_Task to carry out_:
Only the lines from the start up to and including the line containing "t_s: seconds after" should be repeated, word for word.

»»

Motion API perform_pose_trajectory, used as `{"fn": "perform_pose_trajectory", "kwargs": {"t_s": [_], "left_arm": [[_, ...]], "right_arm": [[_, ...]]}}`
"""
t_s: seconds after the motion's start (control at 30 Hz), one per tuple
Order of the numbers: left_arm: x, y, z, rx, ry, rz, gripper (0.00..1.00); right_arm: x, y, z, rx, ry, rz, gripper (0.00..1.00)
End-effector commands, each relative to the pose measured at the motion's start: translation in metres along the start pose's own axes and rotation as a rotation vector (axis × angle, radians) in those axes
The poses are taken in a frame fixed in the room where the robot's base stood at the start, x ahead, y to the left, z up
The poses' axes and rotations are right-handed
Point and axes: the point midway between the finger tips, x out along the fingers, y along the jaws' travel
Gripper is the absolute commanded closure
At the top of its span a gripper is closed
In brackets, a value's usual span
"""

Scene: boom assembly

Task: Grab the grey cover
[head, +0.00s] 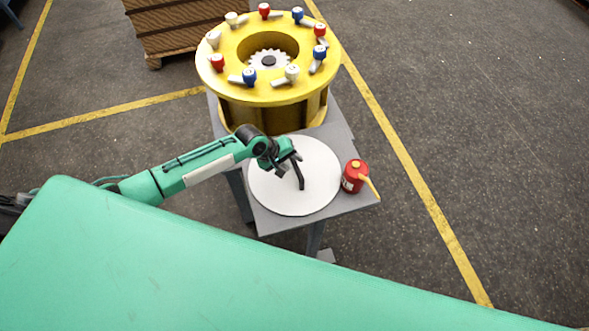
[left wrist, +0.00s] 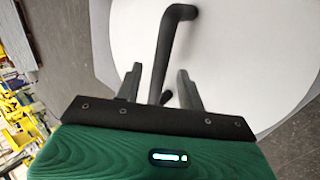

««

_Output for this task_:
Motion API perform_pose_trajectory, used as `{"fn": "perform_pose_trajectory", "kwargs": {"t_s": [_], "left_arm": [[_, ...]], "right_arm": [[_, ...]]}}`
"""
t_s: seconds after the motion's start (control at 30 Hz), one per tuple

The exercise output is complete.